◆ Short problem
Retype these lines and no others: the line holding "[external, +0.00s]", the line holding "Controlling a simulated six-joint", and all lines between them. Pictures stay out.

◆ Dataset rows
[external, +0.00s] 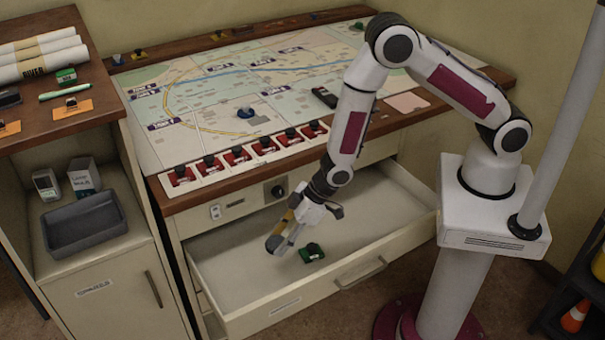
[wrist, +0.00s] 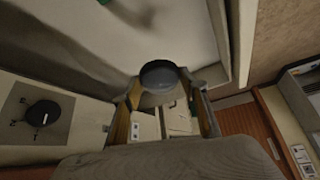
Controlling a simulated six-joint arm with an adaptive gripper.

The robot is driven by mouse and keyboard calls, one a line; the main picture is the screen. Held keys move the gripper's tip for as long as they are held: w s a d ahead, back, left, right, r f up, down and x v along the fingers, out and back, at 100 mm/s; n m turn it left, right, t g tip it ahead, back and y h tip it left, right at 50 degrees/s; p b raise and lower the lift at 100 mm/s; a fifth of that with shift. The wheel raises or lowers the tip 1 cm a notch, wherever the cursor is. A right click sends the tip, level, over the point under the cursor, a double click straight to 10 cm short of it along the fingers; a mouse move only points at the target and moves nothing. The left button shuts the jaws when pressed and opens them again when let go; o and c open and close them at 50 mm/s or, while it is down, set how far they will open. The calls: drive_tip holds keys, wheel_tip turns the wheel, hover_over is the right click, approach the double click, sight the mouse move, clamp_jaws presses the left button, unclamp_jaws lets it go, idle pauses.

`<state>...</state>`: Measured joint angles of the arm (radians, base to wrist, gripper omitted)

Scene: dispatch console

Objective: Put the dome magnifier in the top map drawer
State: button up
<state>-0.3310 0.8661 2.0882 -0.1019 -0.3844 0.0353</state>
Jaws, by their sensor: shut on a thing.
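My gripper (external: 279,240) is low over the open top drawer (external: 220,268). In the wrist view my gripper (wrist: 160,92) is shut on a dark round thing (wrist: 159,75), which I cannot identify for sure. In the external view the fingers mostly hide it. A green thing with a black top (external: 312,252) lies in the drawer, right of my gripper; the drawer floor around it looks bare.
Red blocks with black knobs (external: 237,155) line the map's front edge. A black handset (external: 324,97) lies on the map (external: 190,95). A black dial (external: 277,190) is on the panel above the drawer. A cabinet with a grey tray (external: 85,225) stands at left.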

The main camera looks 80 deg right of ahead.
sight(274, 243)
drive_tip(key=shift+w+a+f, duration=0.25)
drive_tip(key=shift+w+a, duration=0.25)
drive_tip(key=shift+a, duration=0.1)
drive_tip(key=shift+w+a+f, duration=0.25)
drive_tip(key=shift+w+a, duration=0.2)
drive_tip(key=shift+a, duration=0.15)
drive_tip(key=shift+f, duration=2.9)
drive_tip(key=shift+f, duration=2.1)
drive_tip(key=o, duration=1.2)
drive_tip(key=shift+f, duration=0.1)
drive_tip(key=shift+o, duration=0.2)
---
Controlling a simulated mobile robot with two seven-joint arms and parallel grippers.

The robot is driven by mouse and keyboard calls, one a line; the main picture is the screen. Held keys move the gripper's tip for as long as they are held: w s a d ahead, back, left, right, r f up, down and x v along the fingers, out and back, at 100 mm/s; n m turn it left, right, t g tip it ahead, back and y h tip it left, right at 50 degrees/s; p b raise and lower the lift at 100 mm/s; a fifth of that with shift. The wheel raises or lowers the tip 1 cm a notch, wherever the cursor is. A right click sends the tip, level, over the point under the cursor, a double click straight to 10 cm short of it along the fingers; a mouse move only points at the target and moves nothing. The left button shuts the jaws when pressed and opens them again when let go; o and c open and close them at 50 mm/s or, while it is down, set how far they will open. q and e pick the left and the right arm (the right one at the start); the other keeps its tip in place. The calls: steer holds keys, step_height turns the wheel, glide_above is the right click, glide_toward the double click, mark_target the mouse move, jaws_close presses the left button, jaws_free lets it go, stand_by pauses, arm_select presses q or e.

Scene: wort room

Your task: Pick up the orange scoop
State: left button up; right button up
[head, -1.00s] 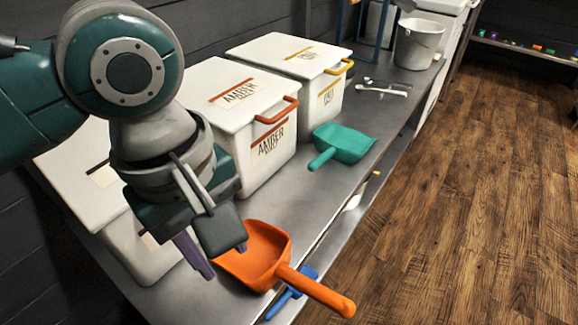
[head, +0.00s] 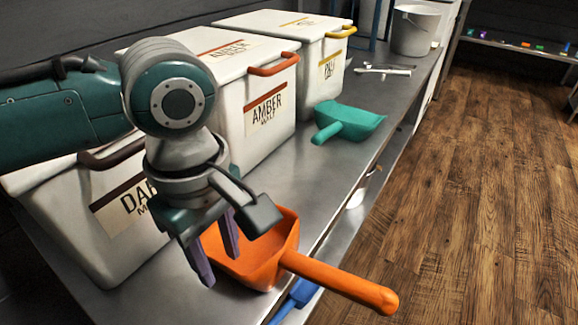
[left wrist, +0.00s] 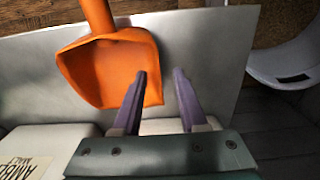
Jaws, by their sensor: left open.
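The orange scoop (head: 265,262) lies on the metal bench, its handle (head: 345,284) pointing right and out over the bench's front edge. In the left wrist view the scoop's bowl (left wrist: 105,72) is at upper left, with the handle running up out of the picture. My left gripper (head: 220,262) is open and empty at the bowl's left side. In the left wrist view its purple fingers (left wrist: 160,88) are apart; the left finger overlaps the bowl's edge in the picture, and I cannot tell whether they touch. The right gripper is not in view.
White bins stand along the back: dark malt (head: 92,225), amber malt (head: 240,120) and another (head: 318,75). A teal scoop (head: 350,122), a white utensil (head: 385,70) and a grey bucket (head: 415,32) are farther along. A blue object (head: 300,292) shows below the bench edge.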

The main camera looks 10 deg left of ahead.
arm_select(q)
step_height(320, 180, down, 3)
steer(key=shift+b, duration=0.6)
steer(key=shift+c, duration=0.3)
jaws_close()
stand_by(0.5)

◆ Full solution
[external, +0.00s] 
[wrist, +0.00s] 
Controlling a simulated six-joint arm with an adaptive gripper.

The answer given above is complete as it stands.